* Records supplied *
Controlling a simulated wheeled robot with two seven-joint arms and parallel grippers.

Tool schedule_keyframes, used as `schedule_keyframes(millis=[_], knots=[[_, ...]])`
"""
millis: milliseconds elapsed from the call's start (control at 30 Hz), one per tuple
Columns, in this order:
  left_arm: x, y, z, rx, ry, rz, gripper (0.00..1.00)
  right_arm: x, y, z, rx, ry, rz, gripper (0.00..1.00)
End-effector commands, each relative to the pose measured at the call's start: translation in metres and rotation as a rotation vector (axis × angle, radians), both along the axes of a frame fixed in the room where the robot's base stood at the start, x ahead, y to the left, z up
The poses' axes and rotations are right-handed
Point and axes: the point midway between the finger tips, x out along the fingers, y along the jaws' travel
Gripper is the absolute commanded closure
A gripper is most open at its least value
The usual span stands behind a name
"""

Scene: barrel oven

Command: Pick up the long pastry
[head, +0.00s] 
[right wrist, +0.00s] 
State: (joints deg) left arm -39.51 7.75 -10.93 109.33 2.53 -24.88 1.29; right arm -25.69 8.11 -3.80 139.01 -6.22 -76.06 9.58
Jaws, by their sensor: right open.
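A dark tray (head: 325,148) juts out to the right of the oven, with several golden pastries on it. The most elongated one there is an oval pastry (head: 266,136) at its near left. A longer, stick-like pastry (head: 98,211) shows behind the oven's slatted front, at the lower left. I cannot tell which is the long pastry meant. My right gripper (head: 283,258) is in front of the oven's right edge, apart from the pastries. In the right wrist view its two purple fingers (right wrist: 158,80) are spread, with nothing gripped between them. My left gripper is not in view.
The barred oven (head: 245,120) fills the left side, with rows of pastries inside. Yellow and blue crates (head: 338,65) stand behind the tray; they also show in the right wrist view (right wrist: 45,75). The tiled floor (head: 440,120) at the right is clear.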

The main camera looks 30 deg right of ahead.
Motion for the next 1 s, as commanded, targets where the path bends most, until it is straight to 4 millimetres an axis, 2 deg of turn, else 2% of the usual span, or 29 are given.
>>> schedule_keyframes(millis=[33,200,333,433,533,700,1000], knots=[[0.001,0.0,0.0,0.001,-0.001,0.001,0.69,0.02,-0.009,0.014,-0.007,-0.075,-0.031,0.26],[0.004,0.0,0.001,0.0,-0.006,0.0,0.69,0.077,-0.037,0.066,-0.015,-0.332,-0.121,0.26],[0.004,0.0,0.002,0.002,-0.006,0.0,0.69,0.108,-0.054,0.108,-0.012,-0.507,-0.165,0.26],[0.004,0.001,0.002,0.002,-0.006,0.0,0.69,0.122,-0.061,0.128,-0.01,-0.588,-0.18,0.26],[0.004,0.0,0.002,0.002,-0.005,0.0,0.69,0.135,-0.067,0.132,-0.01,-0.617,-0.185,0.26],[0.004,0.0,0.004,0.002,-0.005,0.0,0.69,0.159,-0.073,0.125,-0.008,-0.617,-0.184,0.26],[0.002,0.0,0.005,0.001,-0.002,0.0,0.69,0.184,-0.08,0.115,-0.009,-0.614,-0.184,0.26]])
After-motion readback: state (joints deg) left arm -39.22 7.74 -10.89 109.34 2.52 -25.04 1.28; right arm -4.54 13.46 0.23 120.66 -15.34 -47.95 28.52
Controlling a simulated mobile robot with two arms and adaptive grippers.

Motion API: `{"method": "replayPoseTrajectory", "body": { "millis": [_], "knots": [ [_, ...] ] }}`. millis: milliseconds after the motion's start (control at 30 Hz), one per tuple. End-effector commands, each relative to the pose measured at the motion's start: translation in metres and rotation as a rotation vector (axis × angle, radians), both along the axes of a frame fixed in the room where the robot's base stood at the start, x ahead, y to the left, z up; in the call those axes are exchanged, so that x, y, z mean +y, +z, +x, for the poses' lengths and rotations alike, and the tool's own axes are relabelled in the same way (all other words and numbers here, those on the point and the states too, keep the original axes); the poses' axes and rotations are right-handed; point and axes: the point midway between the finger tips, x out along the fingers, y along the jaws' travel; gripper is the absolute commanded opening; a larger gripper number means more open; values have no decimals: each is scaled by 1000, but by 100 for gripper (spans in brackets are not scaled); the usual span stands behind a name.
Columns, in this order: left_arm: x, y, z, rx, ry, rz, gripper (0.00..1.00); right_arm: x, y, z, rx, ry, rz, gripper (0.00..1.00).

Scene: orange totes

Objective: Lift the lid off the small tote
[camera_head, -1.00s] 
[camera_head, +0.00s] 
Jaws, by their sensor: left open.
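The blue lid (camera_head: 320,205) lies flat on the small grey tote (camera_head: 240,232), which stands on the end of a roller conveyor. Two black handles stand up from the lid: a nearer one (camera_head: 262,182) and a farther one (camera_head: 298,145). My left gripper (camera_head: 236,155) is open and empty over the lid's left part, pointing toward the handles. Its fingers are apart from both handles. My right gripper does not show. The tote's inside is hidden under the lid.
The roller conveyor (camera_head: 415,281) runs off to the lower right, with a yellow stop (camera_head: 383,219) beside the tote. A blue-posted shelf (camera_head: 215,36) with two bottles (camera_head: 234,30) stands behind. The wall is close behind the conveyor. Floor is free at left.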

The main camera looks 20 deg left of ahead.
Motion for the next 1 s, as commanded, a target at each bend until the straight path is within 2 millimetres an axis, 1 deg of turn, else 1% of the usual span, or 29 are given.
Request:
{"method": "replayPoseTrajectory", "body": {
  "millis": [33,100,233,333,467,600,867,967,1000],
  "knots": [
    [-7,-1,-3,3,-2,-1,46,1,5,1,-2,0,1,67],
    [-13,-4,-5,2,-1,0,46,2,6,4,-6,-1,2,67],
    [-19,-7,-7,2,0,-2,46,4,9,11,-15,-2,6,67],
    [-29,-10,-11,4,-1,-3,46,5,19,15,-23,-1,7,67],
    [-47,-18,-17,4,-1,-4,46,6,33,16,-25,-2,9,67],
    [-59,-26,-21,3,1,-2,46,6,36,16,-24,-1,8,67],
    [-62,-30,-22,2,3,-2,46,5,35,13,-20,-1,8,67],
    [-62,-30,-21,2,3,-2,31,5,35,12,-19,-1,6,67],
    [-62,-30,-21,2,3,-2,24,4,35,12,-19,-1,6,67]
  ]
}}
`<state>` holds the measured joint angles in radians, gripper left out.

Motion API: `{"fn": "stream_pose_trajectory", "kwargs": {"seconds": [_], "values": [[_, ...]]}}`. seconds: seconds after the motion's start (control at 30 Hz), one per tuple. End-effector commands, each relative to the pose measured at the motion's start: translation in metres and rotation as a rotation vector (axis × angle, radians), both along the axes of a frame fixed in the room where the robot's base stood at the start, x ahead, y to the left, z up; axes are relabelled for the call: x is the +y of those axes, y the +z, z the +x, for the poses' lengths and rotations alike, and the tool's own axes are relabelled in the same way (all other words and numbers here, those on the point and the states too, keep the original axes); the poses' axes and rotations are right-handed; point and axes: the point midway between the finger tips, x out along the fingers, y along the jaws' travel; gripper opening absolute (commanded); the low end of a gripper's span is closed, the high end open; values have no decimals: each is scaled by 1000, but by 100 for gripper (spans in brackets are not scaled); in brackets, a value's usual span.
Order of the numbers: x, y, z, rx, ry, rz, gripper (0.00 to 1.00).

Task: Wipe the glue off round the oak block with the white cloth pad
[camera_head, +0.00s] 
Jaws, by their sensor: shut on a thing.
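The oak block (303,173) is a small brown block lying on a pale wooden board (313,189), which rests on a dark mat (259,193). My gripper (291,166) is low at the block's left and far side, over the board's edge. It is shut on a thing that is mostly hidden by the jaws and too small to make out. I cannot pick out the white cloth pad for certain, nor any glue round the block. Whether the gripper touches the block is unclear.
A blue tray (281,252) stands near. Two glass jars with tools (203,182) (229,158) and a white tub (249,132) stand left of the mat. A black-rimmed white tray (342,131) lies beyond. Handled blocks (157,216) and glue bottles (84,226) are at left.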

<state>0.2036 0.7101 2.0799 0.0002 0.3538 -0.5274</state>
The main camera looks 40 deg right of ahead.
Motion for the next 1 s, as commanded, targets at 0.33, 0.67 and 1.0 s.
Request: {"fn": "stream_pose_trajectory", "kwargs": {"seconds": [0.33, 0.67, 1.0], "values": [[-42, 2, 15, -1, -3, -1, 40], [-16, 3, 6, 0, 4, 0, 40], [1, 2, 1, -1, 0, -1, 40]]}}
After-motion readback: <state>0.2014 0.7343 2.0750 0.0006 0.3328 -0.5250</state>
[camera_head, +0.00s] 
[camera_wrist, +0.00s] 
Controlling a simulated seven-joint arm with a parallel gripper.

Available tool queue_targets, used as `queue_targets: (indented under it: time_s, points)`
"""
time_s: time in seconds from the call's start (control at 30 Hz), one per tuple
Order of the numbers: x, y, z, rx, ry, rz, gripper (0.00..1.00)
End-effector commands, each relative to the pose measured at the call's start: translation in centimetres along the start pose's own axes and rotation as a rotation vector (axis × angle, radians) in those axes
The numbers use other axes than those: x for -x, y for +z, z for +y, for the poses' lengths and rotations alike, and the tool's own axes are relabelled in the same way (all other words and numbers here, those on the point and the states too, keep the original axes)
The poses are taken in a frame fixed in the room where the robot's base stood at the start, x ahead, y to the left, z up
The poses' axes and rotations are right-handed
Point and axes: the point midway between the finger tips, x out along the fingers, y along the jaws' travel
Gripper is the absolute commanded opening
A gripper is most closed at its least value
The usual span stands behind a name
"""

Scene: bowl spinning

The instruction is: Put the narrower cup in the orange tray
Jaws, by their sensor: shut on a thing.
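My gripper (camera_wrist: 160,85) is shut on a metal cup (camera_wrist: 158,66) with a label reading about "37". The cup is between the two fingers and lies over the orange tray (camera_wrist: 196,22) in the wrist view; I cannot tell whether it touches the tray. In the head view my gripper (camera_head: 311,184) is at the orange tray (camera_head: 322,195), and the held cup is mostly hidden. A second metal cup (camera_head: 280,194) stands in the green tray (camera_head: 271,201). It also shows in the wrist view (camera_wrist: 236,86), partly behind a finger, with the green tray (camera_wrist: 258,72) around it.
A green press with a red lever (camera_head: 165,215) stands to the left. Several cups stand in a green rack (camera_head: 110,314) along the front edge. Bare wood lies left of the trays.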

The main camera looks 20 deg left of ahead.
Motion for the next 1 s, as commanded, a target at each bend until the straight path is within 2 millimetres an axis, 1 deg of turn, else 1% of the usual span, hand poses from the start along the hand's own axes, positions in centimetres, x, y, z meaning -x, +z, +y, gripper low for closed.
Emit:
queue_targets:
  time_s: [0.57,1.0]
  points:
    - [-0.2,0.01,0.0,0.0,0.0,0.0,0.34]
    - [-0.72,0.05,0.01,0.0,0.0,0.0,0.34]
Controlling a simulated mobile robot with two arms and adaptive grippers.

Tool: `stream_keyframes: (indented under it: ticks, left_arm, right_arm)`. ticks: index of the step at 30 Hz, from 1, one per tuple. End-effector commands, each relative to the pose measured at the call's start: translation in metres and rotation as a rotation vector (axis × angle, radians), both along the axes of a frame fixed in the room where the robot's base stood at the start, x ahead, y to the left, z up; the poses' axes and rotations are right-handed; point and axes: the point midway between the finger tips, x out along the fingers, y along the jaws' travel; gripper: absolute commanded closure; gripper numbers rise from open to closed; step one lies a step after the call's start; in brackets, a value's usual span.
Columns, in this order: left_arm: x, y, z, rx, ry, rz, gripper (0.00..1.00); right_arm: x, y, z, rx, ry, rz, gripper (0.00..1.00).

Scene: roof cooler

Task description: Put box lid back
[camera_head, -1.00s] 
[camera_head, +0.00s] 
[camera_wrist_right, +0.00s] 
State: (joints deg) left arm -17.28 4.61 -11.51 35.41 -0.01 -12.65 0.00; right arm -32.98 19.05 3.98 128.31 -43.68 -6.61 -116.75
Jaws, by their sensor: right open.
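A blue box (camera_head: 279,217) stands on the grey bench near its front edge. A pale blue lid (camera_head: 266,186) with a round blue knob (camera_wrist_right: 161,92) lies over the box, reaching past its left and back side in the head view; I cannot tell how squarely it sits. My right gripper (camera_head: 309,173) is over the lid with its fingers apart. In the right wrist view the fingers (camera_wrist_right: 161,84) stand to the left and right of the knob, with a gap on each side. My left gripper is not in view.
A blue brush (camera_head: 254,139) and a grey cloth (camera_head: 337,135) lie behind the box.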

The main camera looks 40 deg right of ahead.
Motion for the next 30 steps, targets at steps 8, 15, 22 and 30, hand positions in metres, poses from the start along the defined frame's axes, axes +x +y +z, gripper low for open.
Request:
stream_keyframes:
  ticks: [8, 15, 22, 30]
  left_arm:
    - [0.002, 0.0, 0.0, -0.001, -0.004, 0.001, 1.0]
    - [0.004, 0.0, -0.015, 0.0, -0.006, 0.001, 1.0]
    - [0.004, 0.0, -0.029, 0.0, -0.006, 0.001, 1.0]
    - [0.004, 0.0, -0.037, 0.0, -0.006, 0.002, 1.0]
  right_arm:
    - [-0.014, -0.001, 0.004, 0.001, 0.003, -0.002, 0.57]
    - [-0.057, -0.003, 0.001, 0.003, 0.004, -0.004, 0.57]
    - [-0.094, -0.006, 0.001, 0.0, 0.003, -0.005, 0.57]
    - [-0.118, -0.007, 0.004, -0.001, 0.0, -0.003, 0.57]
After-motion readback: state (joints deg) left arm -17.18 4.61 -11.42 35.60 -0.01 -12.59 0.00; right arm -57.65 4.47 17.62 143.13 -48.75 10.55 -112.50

* Objective *
Of the lines above, retype only those from the line containing "time_s: time in" through the line containing "in those axes", including both, exactly.

* Answer in full *
time_s: time in seconds from the call's start (control at 30 Hz), one per tuple
Order of the numbers: x, y, z, rx, ry, rz, gripper (0.00..1.00)
End-effector commands, each relative to the pose measured at the call's start: translation in centimetres along the start pose's own axes and rotation as a rotation vector (axis × angle, radians) in those axes

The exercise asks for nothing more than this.